The driver and passengers in that vehicle seemed scared. Many other vehicles had stopped. Some began to hastily turn around as signs were shown by passengers that there was shooting ahead.

“Proceed, proceed!” was the shout from members of the media. All thoughts of going to Buxton were abandoned. This was more immediate. Cameras in the bus were readied as media operatives braced themselves to pounce on the scene.

The army driver proceeded cautiously. Sporadic bursts of gunfire were heard and as the bus approached the University of Guyana access road, the first bloodied body was seen.

Another man was seen face down on the asphalt roadway, partly under a minibus, later found out to be his. The man, later identified as Rickford Cozier, appeared motionless.
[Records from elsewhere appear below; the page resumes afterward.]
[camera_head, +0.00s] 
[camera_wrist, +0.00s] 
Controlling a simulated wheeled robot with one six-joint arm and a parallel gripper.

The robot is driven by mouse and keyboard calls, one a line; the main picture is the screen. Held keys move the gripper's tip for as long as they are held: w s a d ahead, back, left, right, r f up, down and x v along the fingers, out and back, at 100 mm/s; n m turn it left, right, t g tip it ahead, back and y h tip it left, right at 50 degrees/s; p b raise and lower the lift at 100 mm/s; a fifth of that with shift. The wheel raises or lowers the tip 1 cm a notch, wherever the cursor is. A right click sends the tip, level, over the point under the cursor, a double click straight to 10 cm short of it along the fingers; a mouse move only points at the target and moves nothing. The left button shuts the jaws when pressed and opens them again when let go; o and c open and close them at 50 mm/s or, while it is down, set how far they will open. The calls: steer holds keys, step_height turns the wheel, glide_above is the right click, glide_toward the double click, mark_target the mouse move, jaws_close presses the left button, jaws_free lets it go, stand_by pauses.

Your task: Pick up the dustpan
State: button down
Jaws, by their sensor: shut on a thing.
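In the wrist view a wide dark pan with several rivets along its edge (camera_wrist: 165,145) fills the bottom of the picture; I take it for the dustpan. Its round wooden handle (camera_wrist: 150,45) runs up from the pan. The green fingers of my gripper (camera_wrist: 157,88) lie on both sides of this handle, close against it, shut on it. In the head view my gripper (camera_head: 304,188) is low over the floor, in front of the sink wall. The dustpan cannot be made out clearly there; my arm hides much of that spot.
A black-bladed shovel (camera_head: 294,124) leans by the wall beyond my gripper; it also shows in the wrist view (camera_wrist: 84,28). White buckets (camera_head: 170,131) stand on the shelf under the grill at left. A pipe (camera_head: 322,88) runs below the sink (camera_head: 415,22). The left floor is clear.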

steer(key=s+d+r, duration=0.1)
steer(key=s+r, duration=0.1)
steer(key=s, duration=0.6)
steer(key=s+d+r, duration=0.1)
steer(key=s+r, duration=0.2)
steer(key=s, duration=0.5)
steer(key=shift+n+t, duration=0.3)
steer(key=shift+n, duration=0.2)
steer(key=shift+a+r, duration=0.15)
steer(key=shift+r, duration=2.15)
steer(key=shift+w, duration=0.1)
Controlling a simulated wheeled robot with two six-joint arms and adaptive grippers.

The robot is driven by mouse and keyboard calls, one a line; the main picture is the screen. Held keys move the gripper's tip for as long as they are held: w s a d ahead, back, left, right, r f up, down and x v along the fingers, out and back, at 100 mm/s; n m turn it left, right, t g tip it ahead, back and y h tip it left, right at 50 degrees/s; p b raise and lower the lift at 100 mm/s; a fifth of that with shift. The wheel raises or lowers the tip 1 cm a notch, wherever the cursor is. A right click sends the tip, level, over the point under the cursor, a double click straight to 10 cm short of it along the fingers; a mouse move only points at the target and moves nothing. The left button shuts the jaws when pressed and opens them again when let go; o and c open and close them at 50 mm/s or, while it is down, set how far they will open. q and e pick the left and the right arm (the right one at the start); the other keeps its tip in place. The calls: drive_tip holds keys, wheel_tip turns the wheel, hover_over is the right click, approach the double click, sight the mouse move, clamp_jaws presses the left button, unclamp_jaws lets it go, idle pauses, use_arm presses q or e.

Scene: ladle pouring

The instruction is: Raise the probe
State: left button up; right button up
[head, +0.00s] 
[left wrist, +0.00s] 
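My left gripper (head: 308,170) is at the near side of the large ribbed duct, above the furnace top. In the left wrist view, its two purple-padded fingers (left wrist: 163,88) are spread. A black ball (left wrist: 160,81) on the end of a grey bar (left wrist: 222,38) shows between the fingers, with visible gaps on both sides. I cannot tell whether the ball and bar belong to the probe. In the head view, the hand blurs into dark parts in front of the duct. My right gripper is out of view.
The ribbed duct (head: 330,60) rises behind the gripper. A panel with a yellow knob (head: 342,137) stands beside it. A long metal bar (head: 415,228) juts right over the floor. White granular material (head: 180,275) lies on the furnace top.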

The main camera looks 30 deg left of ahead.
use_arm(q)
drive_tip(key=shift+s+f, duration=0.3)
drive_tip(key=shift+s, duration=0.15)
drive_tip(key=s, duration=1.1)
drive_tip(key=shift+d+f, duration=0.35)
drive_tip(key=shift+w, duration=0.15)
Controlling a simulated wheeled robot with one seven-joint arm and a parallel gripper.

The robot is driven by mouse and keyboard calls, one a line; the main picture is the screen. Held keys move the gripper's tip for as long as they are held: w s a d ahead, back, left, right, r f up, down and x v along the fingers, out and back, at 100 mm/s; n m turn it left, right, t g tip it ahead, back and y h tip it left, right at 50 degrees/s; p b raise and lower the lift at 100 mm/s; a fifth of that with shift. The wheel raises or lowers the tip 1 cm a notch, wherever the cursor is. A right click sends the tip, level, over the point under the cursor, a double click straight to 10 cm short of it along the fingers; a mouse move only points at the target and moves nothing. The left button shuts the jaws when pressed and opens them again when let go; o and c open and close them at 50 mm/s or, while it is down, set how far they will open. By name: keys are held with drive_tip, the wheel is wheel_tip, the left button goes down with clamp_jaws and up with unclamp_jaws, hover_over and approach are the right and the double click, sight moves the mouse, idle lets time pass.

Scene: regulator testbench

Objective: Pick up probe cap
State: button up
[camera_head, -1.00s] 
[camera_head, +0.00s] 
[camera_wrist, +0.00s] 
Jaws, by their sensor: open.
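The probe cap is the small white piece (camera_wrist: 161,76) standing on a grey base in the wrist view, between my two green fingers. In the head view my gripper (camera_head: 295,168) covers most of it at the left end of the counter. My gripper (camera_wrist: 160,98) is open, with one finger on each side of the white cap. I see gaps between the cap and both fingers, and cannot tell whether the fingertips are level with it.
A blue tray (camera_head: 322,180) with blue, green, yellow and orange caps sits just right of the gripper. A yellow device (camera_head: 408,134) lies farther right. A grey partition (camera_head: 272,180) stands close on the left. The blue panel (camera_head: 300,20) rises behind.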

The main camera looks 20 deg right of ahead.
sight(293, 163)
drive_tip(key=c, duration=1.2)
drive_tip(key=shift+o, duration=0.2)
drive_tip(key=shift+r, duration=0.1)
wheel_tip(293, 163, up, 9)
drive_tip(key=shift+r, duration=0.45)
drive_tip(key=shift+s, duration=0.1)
Law enforcement officers were directing traffic away from the area. On both carriageways of the Rupert Craig Highway, vehicles were hastily retreating, not heeding any of the traffic regulations. It was absolute chaos.

Before the bus stopped, all cameramen were on the move, scaling the seawall, from where they could have taken shots in safety. At the time, it was not clear whether there were gunmen shooting from within Nando Gardens.

Some time later, caution was thrown to the wind as people converged on the scene, pressing forward to get a better view. It was at this point that the other body, that of wanted man Kwame Pendleton, was spotted behind a bullet riddled motorcar.

As the crowd grew, speculation became rife about the identity of the dead men. One man exclaimed:

“Is Lowe, is Lowe from Buxton. He used to wuk with Omai and is just de other day he buy a car...” The bystander goes closer and then exclaims again: “Yeah, duh is Lowe! Is Lowe f...ing lay down deh!”

Some time later, a buxom woman charges through: “Oh meh God! Is Leroy. Is Leroy Lowe... Hey, come leh we go.” She hails a taxi immediately to carry the news to Buxton. A source told Stabroek News that the police were trailing Lowe’s car, PEE 1951, since 4 am on Thursday. The vehicle made three stops, the police said.

It was followed to Nando Gardens.

This newspaper understands that Lowe’s car was under surveillance for some time, after reports surfaced that it was seen transporting wanted men.